TYRRELL COUNTY – The state has acquired more than 2,000 acres to add to a reserve home to rare, threatened and endangered species including bald eagle, Atlantic sturgeon, shortnose sturgeon, red-cockaded woodpecker and American alligator.
The U.S. Air Force, the Nature Conservancy and the state Department of Environmental Quality’s Division of Coastal Management partnered to purchase the 2,224-acre Woodley Tract to become a part of the Emily and Richardson Preyer Buckridge Coastal Reserve situated between Alligator River and Pocosin Lakes National Wildlife Refuges.
A part of the East Dismal Swamp spanning Dare Tyrrell and Washington counties, the 29,335-acre Buckridge Reserve is about 15 miles south of Columbia.
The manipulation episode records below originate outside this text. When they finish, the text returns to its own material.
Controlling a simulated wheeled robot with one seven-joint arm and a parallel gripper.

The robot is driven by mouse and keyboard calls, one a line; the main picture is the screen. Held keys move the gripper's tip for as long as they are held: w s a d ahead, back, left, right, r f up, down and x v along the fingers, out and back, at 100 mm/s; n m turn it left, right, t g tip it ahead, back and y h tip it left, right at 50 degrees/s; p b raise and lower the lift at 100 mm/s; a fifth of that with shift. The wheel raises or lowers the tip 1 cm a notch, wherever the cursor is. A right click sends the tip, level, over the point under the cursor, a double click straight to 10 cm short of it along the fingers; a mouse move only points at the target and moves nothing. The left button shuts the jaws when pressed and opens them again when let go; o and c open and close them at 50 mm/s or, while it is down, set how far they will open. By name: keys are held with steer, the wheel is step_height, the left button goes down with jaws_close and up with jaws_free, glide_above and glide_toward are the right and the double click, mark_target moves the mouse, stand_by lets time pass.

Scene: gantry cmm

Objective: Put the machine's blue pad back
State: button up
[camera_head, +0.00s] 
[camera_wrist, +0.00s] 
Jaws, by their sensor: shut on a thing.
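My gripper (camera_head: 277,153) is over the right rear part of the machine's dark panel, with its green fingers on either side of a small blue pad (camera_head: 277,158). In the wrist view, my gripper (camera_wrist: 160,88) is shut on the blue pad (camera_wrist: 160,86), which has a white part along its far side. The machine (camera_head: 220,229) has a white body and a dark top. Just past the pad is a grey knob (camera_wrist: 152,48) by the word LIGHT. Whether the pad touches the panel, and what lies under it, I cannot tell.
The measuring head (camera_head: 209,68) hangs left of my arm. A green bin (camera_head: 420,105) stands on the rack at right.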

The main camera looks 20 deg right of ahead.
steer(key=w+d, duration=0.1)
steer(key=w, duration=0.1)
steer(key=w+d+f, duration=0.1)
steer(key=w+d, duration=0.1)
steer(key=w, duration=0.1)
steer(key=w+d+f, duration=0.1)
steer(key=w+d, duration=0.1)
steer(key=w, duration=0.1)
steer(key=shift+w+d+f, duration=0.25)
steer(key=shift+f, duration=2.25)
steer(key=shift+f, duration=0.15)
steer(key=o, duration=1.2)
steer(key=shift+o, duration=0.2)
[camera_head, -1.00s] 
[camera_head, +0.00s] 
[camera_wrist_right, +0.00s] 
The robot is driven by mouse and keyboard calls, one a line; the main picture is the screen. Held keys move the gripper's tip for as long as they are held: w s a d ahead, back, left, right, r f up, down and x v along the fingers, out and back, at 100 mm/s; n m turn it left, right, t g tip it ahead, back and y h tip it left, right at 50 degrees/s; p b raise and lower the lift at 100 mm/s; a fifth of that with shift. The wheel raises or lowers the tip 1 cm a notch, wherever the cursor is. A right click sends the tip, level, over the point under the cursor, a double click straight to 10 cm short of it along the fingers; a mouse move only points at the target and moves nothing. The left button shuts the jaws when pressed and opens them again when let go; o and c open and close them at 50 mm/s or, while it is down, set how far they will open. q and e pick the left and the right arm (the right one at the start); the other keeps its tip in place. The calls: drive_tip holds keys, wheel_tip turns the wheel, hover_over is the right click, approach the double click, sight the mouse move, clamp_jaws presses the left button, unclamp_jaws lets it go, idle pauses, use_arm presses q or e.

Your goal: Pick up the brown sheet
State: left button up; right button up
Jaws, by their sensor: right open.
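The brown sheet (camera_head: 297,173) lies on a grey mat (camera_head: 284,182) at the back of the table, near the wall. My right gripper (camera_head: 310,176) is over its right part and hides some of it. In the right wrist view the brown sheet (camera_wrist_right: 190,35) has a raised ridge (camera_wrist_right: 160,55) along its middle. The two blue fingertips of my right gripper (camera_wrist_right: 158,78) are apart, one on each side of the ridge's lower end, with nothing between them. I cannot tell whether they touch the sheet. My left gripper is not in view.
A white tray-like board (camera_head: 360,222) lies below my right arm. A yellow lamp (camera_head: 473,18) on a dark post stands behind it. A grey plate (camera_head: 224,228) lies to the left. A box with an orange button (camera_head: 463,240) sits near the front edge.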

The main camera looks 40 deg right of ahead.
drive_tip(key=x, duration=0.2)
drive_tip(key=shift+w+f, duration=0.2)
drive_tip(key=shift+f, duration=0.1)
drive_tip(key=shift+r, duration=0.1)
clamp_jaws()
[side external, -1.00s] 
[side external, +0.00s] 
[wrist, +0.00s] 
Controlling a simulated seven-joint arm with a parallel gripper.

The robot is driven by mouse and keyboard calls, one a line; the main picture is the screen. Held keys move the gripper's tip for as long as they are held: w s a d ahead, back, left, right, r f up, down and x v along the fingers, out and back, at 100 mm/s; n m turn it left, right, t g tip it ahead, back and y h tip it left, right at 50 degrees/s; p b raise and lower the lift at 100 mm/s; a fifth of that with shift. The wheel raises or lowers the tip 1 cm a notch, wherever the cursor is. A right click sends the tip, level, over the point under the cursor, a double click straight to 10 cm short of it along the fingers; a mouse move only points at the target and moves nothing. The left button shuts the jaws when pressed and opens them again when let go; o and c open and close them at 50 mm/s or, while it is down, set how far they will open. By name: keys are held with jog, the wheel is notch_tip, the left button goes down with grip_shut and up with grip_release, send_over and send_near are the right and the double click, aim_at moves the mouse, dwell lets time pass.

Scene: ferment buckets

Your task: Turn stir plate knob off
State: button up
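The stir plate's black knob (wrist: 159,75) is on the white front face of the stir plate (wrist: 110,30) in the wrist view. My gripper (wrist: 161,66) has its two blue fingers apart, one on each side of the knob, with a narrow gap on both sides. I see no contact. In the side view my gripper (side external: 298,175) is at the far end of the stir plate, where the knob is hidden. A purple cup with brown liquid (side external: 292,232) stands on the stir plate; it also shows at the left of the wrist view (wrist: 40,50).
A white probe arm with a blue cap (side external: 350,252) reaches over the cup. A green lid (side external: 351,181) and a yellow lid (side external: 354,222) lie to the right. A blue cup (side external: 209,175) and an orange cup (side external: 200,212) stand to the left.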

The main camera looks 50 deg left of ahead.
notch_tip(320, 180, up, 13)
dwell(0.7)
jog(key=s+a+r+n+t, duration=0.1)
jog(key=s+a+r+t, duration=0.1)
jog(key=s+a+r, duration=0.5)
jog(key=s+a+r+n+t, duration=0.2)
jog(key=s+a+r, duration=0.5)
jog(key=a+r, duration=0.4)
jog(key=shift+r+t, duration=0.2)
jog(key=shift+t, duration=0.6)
The Woodley Tract protects more than 10 miles of frontage on the Alligator River and its northwest fork, and a mostly undisturbed low pocosin.
Pocosins, or shrub-dominated habitats, in Tyrrell County can be found in slightly raised or domed peatlands. The vegetation is usually less than 5 feet tall, partly due to the low fertility and wetness produced by the saturated peat.
“At one time, pocosins were prominent ecosystems in the southeastern United States, but they are now globally imperiled,” according to DEQ’s announcement.
“The Buckridge Reserve protects the resilience of coastal North Carolina by ensuring the long-term protection of coastal wetlands and the benefits they provide” said Division of Coastal Management Director Braxton Davis. “The addition of the Woodley Tract will help maintain the outstanding water quality of the Alligator River and protect the water quality of the Albemarle-Pamlico estuary.”
The Nature Conservancy facilitated the purchase with funding from the U.S. Fish and Wildlife Service’s National Coastal Wetland Conservation Grant Program, and the Air Force funding was through the Readiness and Environmental Protection Integration Program, a funding arm that secures operational buffers in support of military training.
“The Woodley Tract is a great example of a multi-faceted, partnership approach to acquisition,” said Fred Annand, director of conservation resources at the state chapter of the Nature Conservancy. “In addition to habitat and water quality protection, this acquisition also helps secure the operational airspace of the U.S. Air Force’s Dare County Range.”
The Buckridge Reserve is one of the 10 sites of the North Carolina Coastal Reserve and National Estuarine Research Reserve that protects natural areas for education, research and compatible traditional uses. The program has preserved more than 44,000 acres of unique coastal environments since beginning in 1989.